The PIL contends that national security exemptions should be narrowly tailored, judicially overseen, and evaluated on a case-by-case basis, rather than applied via broad executive fiat.
## Autonomy of the Data Protection Board
Another critical facet of the Supreme Court’s notice pertains to the regulatory body tasked with enforcing the law: the Data Protection Board of India (DPBI). Under the provisions of the DPDP Act, the chairperson and members of the Board are appointed entirely by the Central Government, which also dictates their terms of service and has the power to remove them.
The petitioners have raised serious legal questions regarding the institutional independence of a regulator whose primary target of oversight might often be the very government that appointed its members. In a landscape where state and central ministries handle highly sensitive personal data, a regulatory body without operational and financial autonomy may struggle to hold powerful public institutions accountable.
“For a data protection regime to be credible globally, its regulatory authority must be insulated from political interference,” notes Vikram Chhabra, a technology policy analyst based in New Delhi. “When we look at international gold standards like the European Union’s GDPR, the independence of the supervisory authority is a non-negotiable prerequisite. The Supreme Court’s scrutiny of the DPBI’s appointment mechanism is a vital step toward ensuring actual regulatory parity.” [Additional: Global Data Governance Standards].
## Impact on the Right to Information (RTI) Act
Perhaps the most universally criticized collateral damage of the DPDP Act has been its impact on India’s transparency framework. The data protection law amended Section 8(1)(j) of the RTI Act. Previously, the RTI Act allowed for the disclosure of personal information if public interest outweighed the harm to an individual’s privacy. The DPDP Act removed this public interest exemption, effectively putting a blanket ban on the disclosure of all personal information under the RTI.
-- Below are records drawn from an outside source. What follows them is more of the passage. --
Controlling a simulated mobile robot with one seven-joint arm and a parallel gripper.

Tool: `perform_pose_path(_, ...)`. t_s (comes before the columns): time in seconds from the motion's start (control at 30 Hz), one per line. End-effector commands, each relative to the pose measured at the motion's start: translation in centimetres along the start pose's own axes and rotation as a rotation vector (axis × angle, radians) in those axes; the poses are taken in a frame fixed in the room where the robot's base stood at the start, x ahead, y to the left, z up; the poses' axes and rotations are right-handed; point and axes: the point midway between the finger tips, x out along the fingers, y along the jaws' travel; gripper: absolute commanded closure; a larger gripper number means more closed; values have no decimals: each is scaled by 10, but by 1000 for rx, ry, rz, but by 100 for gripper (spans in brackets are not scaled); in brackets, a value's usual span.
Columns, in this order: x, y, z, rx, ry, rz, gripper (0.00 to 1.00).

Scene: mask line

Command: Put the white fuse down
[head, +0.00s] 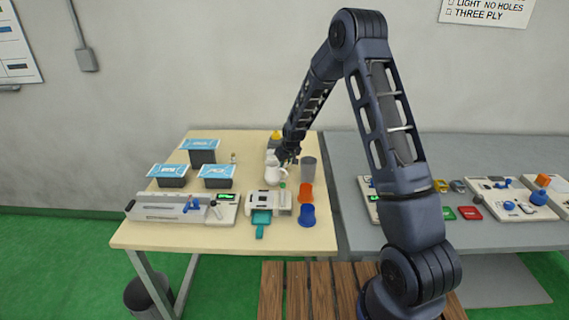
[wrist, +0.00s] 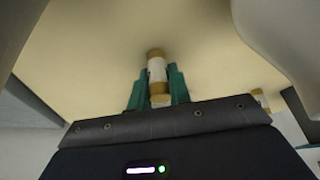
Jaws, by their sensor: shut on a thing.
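The white fuse (wrist: 157,70), with brass-coloured end caps, is held between the green fingers of my gripper (wrist: 158,88) in the wrist view. My gripper is shut on it. The pale tabletop (wrist: 95,45) is behind the fuse; I cannot tell whether the fuse touches it. In the head view my gripper (head: 287,160) is at the back right of the wooden table (head: 150,236), behind the white jug (head: 272,175). The held fuse cannot be made out there. A second small item with a brass-coloured end (wrist: 260,98) shows at the right of the wrist view.
A grey cylinder (head: 308,169) and orange cup (head: 306,192) stand close to my gripper's right. A blue cup (head: 307,215) is nearer the front. Blue-topped boxes (head: 217,172) and a long grey device (head: 165,207) fill the left. The front left tabletop is clear.

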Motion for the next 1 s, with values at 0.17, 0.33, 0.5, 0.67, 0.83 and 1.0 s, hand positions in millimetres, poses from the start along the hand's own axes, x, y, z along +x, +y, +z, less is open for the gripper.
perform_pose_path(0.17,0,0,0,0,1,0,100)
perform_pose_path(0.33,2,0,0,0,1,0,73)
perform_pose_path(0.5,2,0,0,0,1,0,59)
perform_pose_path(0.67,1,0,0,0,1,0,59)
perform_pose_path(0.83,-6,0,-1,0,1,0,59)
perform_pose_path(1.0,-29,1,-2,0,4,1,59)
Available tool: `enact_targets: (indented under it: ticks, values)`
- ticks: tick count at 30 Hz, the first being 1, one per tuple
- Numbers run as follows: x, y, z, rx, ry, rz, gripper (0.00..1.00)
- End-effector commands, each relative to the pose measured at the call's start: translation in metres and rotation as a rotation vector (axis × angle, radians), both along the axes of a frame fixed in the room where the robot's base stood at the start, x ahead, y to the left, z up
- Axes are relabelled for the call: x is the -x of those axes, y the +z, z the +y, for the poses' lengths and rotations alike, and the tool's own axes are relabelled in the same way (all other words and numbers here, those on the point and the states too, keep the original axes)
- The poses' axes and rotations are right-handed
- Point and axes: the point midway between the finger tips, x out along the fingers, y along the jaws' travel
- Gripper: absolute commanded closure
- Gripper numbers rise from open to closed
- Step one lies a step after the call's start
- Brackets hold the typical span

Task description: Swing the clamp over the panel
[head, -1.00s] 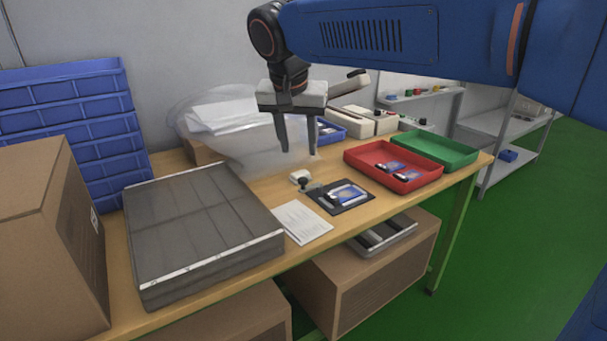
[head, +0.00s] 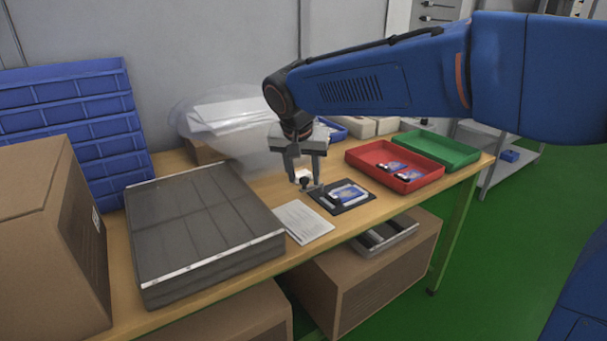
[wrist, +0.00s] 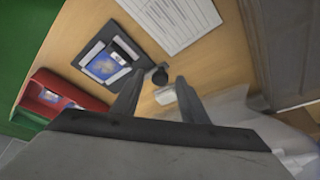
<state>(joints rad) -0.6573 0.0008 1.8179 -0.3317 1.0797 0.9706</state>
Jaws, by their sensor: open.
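The panel (head: 347,194) is a small blue-and-white board on a dark fixture plate (head: 326,205) on the wooden table. It also shows in the wrist view (wrist: 103,66). The clamp (head: 304,183) stands at the plate's left edge, with a white block and a dark round knob; in the wrist view the knob (wrist: 159,76) lies just beyond my fingertips. My gripper (head: 305,184) is open and points down above the clamp, one finger on each side of it in the head view. I cannot tell whether the fingers touch it.
A red tray (head: 352,158) with similar boards and a green tray (head: 468,158) stand to the right. A paper sheet (head: 303,222) lies in front left, beside a large grey case (head: 200,230). A clear plastic bag (head: 215,125) is behind. Blue bins (head: 70,120) stand at the left.

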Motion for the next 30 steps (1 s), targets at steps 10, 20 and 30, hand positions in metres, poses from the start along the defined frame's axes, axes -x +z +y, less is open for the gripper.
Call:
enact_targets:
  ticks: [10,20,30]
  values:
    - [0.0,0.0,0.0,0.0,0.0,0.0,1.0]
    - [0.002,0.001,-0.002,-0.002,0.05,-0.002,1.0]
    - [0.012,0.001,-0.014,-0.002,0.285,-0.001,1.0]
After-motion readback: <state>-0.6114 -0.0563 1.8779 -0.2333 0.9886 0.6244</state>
Anti-corruption activists, investigative journalists, and transparency watchdogs have argued that this amendment severely cripples the RTI Act. It prevents citizens from uncovering bureaucratic corruption, verifying the beneficiaries of public schemes, or auditing government expenditure, as almost all government records contain some degree of “personal data” (such as names of officials or beneficiaries).
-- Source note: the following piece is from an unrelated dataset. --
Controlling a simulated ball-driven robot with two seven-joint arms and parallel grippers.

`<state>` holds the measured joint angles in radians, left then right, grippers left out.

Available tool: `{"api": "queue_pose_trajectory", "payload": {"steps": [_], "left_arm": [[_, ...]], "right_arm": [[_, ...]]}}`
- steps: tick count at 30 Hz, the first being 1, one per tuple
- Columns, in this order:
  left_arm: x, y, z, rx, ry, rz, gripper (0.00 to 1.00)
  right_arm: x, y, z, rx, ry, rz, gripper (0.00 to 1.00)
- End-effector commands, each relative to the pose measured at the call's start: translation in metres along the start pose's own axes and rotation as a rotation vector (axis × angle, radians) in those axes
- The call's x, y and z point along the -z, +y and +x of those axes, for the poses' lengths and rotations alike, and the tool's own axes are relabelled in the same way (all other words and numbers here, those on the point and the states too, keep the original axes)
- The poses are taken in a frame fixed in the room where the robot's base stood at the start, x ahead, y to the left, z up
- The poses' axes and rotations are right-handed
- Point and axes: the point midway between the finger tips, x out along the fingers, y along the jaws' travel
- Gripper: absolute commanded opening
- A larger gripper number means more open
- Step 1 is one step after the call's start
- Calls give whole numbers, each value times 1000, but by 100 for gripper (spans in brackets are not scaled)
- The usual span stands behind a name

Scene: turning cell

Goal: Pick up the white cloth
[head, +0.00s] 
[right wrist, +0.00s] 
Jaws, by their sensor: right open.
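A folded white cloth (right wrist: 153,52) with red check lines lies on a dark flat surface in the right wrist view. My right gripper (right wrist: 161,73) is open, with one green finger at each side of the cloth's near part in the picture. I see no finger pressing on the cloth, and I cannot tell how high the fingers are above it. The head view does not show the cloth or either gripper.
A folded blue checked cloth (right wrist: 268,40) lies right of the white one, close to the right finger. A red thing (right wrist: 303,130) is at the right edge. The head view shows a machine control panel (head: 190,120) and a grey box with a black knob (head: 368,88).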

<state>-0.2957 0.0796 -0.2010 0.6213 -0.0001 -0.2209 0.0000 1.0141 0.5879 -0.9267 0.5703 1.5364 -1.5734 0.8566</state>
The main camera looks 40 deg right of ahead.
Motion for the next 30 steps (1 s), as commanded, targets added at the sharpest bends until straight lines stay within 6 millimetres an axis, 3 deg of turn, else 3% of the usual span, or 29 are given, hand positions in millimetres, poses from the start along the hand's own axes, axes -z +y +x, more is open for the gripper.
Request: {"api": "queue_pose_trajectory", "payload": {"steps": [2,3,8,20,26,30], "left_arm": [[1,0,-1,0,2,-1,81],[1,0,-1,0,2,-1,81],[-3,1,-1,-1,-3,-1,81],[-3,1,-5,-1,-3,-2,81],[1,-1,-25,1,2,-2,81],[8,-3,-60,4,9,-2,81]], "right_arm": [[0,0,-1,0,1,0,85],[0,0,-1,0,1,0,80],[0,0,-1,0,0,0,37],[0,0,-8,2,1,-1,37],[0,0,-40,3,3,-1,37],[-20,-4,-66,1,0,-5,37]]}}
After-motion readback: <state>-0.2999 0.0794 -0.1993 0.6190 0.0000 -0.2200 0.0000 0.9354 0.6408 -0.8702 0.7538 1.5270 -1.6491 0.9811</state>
The Supreme Court’s decision to issue a notice indicates a willingness to examine the delicate, and currently disrupted, balance between the right to privacy and the right to information—both of which are recognized as fundamental rights derived from Article 21 and Article 19(1)(a) of the Indian Constitution, respectively.
## Corporate Compliance and Industry Implications
While the PIL primarily targets state exemptions and regulatory independence, the private technology sector is watching the Supreme Court proceedings closely. Since the phased rollout of the DPDP rules in 2024 and 2025, corporations have invested millions in compliance infrastructures. They have revamped their consent forms into multiple local languages, redesigned their children’s data policies (verifiable parental consent), and overhauled their data breach notification systems.
If the Supreme Court directs the government to dilute its own exemptions, or re-structures the Data Protection Board, it could trigger secondary amendments to compliance rules for Significant Data Fiduciaries (SDFs).
Currently, large technology platforms and data aggregators feel they are bearing the brunt of the regulatory burden. “There is a silent hope within the tech industry that the Supreme Court’s intervention will level the playing field,” says an executive from an industry lobby group, speaking on the condition of anonymity. “If the government must adhere to the same stringent data minimization and purpose limitation principles as the private sector, it fosters a much healthier, trust-based digital economy.”
**Key Corporate Concerns Regulated by the Current Act:**
* **Purpose Limitation:** Data collected for one purpose cannot be used for another without fresh, explicit consent.
* **Data Minimization:** Only data absolutely necessary for a transaction can be legally collected.
* **Breach Reporting:** Fiduciaries must report breaches to the DPBI and affected individuals without undue delay.
* **Hefty Penalties:** Fines ranging from ₹50 crore to ₹250 crore per breach instance, acting as a massive deterrent for negligence.
## Future Outlook and the Legal Timeline
The Supreme Court has given the Central Government a standard four-week window to file its preliminary response to the notice. The Centre is expected to vehemently defend the DPDP Act, likely arguing that matters of national security, economic sovereignty, and public administration require a degree of sovereign leeway that cannot be bound by the same commercial privacy constraints placed on social media apps or digital marketers.
Furthermore, the government is expected to emphasize that the DPDP Act is the result of nearly six years of legislative iterations, multi-stakeholder consultations, and parliamentary debate—beginning with the Justice B.N. Srikrishna Committee report in 2018.
As India positions itself as the technological anchor of the Global South, domestic data sovereignty and robust digital rights are paramount to its economic and geopolitical strategy. The Supreme Court’s forthcoming analysis will do more than just tweak a statute; it will draw the ultimate boundary line between an individual’s digital autonomy and the state’s administrative power in the 21st century.
Legal observers expect the hearings to consolidate multiple similar petitions from various high courts, transforming this into one of the most consequential constitutional bench matters of 2026. Until a final verdict is reached, the Digital Personal Data Protection Act continues to operate, keeping India’s digital ecosystem in a state of watchful compliance.